Dalam hal ini yang disebut cucu (terutama dalam menempatkannya sebagai ahli waris dekat) adalah anak, baik laki-laki maupun perempuan, dari anak laki-laki seterusnya ke bawah dan tidak anak dari anak perempuan.
c.              Ayah
Ayah dalam kedudukannya sebagai ahli waris dijelaskan Allah dalam al-Qur’an surah al-Nisa’ ayat 11. Ayah sebagai ahli waris tidak dapat terhijab secara penuh oleh siapa pun.
d.             Ibu
Hak ibu dalam kewarisan dijelaskan Allah dalam al-Qur’an surah al-Nisa’ ayat 11. Dan seperti ayah, ibu tidak dapat terhijab secara penuh oleh siapa pun.


e.              Kakek
Secara lahiriah kewarisan kakek tidak tersebut dalam al-Qur’an, kewarisannya hanya terdapat dalam hadits Nabi. Walaupun pengertian kakek secara tidak langsung disebut dalam al-Qur’an, namun secara tidak langsung sudah tercakup dalam pengertian ayah dalam pengertian Bahasa Arab yang disebut: abun berarti juga “kakek” dan seterusnya ke atas.
Kakek berhak mendapat warisan bila ayah sudah tidak ada lagi, karena hubungannya kepada pewaris adalah melalui ayah. Selama perantara itu masih hidup ia tidak berhak atas harta warisan. Kakek dapat mewaris bersama anak-anak, baik anak laki-laki maupun anak perempuan, atau cucu, baik laki-laki maupun perempuan.
f.              Nenek
Kewarisan nenek tidak terdapat dalam al-Qur’an, juga dalam hadits Nabi. Hak kewarisannya di samping dapat dipahami melalui perluasan pengertian ibu dalam al-Qur’an, juga didasarkan pada hadits Nabi melalui Mughirah bin Syu’bah dan Muhammad bin Maslamah, yang kemudian dilaksanakan oleh khalifah Abu Bakar dan dibenarkan oleh para sahabat lainnya.
Pengertian nenek dalam kewarisan berlaku untuk ibu dari ibu dan ibu dari ayah. Nenek dari pihak ayah berhak menerima warisan bila ayah dan ibu sudah meninggal lebih dahulu, karena hubungannya kepada pewaris adalah melalui ibu maupun ayah.
g.             Saudara
Saudara-saudara, baik kandung, seayah atau seibu, baik laki-laki maupun perempuan adalah ahli waris.
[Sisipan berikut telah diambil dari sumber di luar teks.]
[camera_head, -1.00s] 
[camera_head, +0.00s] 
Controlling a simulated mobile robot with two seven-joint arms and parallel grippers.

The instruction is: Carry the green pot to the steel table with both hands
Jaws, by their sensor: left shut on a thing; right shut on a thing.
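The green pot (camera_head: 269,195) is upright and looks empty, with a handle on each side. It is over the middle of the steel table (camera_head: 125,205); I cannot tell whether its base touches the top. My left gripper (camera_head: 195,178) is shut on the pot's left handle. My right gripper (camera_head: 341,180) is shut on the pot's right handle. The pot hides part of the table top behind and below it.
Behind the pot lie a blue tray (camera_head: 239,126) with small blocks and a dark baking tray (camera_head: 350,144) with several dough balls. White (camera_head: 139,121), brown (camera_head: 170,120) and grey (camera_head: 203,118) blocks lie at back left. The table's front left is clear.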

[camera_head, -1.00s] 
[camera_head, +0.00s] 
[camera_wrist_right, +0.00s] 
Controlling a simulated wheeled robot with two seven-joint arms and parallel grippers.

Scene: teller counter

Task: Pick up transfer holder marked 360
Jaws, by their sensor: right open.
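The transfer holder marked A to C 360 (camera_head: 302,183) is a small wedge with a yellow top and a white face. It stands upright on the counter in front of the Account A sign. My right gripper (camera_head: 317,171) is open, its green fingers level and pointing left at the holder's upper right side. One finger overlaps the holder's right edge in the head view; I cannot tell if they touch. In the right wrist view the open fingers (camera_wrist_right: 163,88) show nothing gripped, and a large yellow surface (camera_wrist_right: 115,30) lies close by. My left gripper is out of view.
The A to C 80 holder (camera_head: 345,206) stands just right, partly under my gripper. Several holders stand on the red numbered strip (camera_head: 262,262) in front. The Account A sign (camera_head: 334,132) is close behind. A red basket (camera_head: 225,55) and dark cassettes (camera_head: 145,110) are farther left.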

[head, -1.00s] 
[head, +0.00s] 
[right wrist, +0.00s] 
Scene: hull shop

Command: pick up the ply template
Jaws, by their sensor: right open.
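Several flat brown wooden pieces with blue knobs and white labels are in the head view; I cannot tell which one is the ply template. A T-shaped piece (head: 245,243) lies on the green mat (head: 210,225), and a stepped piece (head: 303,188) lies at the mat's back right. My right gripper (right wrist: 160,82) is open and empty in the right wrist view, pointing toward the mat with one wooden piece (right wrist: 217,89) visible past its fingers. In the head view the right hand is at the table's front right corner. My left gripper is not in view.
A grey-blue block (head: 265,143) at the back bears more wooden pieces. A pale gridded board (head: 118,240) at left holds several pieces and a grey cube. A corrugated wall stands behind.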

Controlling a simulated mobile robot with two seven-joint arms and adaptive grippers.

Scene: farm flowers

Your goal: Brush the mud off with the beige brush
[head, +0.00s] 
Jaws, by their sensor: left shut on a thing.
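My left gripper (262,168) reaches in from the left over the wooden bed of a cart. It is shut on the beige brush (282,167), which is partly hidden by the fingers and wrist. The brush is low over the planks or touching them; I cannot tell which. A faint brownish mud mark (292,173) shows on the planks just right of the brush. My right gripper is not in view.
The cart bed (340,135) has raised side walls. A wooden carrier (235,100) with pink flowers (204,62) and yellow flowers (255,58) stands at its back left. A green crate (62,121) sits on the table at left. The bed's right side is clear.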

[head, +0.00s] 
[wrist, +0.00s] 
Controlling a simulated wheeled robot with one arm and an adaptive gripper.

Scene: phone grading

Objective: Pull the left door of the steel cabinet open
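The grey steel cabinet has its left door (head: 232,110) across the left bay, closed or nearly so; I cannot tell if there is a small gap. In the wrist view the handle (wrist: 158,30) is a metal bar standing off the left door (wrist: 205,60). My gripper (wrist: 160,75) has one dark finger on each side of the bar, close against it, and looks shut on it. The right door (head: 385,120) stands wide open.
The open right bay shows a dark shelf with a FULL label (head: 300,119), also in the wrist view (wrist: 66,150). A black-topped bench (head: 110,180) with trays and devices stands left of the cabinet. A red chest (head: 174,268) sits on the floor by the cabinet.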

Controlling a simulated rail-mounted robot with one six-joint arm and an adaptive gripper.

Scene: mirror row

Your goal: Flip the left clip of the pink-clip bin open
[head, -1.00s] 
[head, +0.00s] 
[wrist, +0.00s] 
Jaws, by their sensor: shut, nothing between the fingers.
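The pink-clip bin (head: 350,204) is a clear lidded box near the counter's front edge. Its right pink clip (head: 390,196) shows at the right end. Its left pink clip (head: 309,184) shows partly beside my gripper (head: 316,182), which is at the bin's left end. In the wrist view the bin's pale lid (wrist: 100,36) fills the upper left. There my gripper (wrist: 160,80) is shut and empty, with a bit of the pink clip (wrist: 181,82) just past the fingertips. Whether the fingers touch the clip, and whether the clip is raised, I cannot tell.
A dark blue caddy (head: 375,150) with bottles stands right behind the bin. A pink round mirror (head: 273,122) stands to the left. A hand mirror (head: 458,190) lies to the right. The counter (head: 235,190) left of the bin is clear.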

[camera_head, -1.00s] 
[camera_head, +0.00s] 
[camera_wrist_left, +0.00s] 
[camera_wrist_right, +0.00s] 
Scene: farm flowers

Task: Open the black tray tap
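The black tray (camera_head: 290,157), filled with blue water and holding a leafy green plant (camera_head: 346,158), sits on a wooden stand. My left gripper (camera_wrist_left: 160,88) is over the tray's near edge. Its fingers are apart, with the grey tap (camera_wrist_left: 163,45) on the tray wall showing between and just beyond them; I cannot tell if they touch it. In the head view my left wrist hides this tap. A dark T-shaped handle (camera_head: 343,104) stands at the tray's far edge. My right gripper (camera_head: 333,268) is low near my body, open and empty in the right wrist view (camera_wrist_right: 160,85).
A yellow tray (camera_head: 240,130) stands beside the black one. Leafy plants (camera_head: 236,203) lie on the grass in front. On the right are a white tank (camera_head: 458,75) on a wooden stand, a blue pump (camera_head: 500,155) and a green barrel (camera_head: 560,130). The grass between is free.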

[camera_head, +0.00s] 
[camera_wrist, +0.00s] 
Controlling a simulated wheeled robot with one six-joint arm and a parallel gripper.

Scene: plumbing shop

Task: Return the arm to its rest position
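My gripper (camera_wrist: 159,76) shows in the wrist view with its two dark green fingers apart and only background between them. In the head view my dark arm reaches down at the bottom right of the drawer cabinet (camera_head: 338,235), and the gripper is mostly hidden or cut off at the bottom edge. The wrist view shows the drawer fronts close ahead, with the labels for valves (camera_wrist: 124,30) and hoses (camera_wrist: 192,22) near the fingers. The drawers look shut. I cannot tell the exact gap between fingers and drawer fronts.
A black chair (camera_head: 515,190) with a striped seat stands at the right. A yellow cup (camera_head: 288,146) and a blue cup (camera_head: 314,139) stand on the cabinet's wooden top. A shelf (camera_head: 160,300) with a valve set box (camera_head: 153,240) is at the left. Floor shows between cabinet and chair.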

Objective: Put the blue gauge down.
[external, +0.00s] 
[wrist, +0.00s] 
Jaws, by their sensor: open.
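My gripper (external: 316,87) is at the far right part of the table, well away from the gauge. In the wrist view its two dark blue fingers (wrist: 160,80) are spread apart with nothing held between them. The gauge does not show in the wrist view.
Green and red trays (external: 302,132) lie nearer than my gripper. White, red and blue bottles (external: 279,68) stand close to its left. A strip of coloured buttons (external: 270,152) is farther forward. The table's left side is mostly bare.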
Hak kewarisan saudara dijelaskan secara langsung dalam al-Qur’an surah al-Nisa’ ayat 12 dan 176. Para ahli tafsir menjelaskan bahwa kewarisan saudara seibu, baik laki-laki maupun perempuan diatur dalam ayat 12 dan saudara kandung maupun seayah, baik laki-laki maupun perempuan diatur dalam ayat 176.
Saudara kandung menjadi ahli waris bila tidak ada anak atau cucu dan tidak ada pula ayah. Alasan tertutupnya saudara oleh anak adalah firman Allah surah al-Nisa’ ayat 12 dn 176 yang menyatakan bahwa saudara baru menjadi ahli waris bila pewaris tidak mempunyai anak atau cucu.
Tentang anak atau cucu dari jalur mana yang dapat menutup saudara-saudara, tidak terdapat kesamaan pendapat di kalangan ulama fikih. Semua ulama sepakat bahwa saudara tidak menerima warisan bila pewaris ada meninggalkan anak laki-laki. Perbedaan pendapat berlaku bila pewaris hanya meninggalkan anak perempuan.
h.             Anak Saudara
Anak saudara secara jelas tidak terdapat hak kewarisannya dalam al-Qur’an dan juga tidak dalam hadits Nabi. Adanya hak kewarisan anak saudara itu pada dasarnya adalah melalui perluasan pengertian dari saudara yang haknya dijelaskan dalam al-Qur’an, karena bila saudara sudah tidak ada, maka kedudukannya digantikan oleh anaknya dan anak saudara itu belum akan mendapatkan hak selama ayahnya yang menghubungkannya kepada pewaris masih hidup.
i.               Paman
Kewarisan paman tidak dijelaskan dalam al-Qur’an tidak pula di dalam hadits Nabi. Hak kewarisannya ditetapkan melalui ijtihad ulama dengan menghubungkannya kepada kakek. Kewarisan kakek ditetapkan dalam hadits Nabi. Sewaktu kakek sudah meninggal lebih dahulu maka anaknya yaitu paman menempati kedudukan kakek. Dengan begitu penempatan paman sebagai ahli waris adalah melalui perluasan dari pengertian kakek.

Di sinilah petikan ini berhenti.